Women have children, and when they have their first child a new kind of sadness begins, made of fatigue and fear, and it’s always there, even in the healthiest and calmest women. It’s the fear that their child will get sick or the fear of not having enough money to buy everything the child needs or the fear of having milk that’s too fat or milk that’s too liquid, it’s the feeling of no longer being able to travel if that’s what they did before, or the feeling of no longer being able to engage in politics or the feeling of not being able to write or of not being able to paint as they used to or of not being able to hike in the mountains as before, because of the child, it’s the feeling of not being able to make decisions about their own lives, it’s the stress of having to defend themselves from illness and from death because a woman’s health and life are necessary to her child.
And there are women who don’t have children, and this is a misfortune, the worst misfortune for women, because at some point all the things they used to do with ardor—writing and painting and politics and sports—become wasteland and boredom and saturation, those things turn to ashes in their hands and, consciously or unconsciously, women are ashamed of not having had children and start to travel, but even traveling is difficult for women, because they’re cold or because their shoes hurt or because they have a run in their stockings or because people are surprised to see a woman traveling and sticking her nose in everywhere. And all this can be overcome, but then there’s the melancholy and the ashes in their hands and the jealousy of seeing lighted windows in foreign cities; and maybe for a long time they manage to overcome the melancholy and walk alone in the sun with bold steps and make love and earn money, and they feel strong and intelligent and beautiful, not too fat, not too thin, and buy themselves strange hats with a velvet knot and read books and write books, but then at some point they fall back into the well with fear and shame and self-disgust and can’t write books, or read them, they aren’t interested in anything other than their own troubles, which so often they can’t explain and everyone gives them a different name, ugly nose, ugly mouth, ugly legs, boredom, ashes, children no children.

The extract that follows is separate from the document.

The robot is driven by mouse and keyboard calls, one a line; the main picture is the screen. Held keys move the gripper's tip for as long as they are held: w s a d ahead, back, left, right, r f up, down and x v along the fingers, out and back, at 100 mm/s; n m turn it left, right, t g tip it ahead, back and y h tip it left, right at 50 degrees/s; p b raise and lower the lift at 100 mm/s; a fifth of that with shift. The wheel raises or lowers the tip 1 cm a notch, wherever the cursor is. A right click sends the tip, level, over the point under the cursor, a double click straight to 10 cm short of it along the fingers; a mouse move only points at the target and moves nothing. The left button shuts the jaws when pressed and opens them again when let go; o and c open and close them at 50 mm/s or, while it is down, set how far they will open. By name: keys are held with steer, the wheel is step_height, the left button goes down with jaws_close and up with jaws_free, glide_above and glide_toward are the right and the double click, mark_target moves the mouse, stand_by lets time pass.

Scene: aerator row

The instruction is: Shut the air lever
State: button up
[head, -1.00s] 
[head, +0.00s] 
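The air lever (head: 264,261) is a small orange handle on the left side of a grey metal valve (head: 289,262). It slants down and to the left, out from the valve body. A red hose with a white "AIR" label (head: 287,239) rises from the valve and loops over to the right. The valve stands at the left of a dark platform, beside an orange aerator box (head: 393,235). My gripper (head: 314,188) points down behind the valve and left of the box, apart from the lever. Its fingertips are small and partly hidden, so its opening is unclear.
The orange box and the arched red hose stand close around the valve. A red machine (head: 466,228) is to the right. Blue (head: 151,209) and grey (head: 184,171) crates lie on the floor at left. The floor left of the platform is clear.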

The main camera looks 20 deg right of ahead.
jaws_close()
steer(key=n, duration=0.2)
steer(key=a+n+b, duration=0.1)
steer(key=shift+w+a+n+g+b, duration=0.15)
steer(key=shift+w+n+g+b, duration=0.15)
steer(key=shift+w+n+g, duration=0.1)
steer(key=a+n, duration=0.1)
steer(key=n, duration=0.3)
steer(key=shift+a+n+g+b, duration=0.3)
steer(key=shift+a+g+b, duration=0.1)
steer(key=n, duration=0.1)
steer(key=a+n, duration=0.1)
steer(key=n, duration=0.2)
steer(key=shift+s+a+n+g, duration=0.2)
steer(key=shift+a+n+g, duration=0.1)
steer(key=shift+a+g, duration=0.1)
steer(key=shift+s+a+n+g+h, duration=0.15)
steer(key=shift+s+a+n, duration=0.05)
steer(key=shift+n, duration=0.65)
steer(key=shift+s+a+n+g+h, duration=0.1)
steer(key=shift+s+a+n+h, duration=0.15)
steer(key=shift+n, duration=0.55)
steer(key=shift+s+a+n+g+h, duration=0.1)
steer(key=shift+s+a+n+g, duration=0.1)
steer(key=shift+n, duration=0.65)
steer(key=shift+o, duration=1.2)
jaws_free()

And then women start to age and they look for white hairs in order to tear them out and they look at the fine lines under their eyes, and they have to start wearing large corsets with two stays on the front and two on the rear and they feel squeezed and suffocated in them and every morning and every evening they observe how their faces and their bodies are slowly transforming into something new and pitiful that will soon be good for nothing, not for making love or traveling or playing sports, and which they instead will have to serve, with hot water and massages and creams, or allow to be devastated and withered by the rain and the sun, and forget the time when they were beautiful and young.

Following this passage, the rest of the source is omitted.